Stephanie Grisham, a spokesperson for Melania Trump, told the Times that it was too early to say whether the first couple would be in attendance. There is a clear political divide between the artists honored this year and the Trump administration.
Several of the artists recognized, like Cher and Glass, have openly criticized the president. As vice president-elect, Mike Pence was called out by the cast of "Hamilton" when he went to see the show shortly after the 2016 election.
Brandon Victor Dixon, the actor who played Vice President Aaron Burr in "Hamilton," addressed Pence as he was leaving the theater. "We, sir — we are the diverse America who are alarmed and anxious that your new administration will not protect us, our planet, our children, our parents, or defend us and uphold our inalienable rights," he said. "We truly hope that this show has inspired you to uphold our American values and to work on behalf of all of us."
Trump tweeted following the episode: "The cast and producers of Hamilton, which I hear is highly overrated, should immediately apologize to Mike Pence for their terrible behavior". In separate tweets about in the incident, he said that Pence was "harassed" by the "very rude" cast.
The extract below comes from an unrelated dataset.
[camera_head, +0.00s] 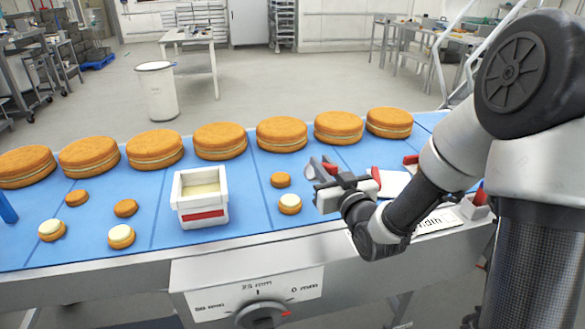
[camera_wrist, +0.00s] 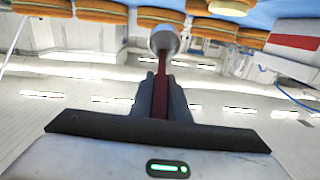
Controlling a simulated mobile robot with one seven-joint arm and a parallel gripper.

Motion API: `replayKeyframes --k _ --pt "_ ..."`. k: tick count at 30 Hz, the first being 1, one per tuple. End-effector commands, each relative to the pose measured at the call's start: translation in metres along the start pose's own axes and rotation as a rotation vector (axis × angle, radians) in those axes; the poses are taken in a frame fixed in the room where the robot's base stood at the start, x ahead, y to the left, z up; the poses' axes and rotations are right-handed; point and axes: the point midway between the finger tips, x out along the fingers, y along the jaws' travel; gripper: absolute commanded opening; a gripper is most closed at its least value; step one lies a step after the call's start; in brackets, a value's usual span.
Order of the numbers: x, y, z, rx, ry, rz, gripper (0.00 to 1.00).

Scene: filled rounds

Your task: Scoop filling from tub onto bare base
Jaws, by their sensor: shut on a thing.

Rutter of the Kennedy Center told the Times that the recognition of "Hamilton" was not meant as a political statement. "When you have people of all backgrounds and races, age, socioeconomic differences and they all are moved by this work — this is a work of power and importance," she continued. "And I’m disappointed that Mr. Trump may not like it. But in fact, this is not a rebuke. This is about celebrating a powerful work of art and I will always stand by the power of the arts."
The annual celebration will take place Dec. 2 at the Kennedy Center Opera House in Washington. The ceremony will then air on CBS on Dec. 26, at 8 p.m. Eastern time.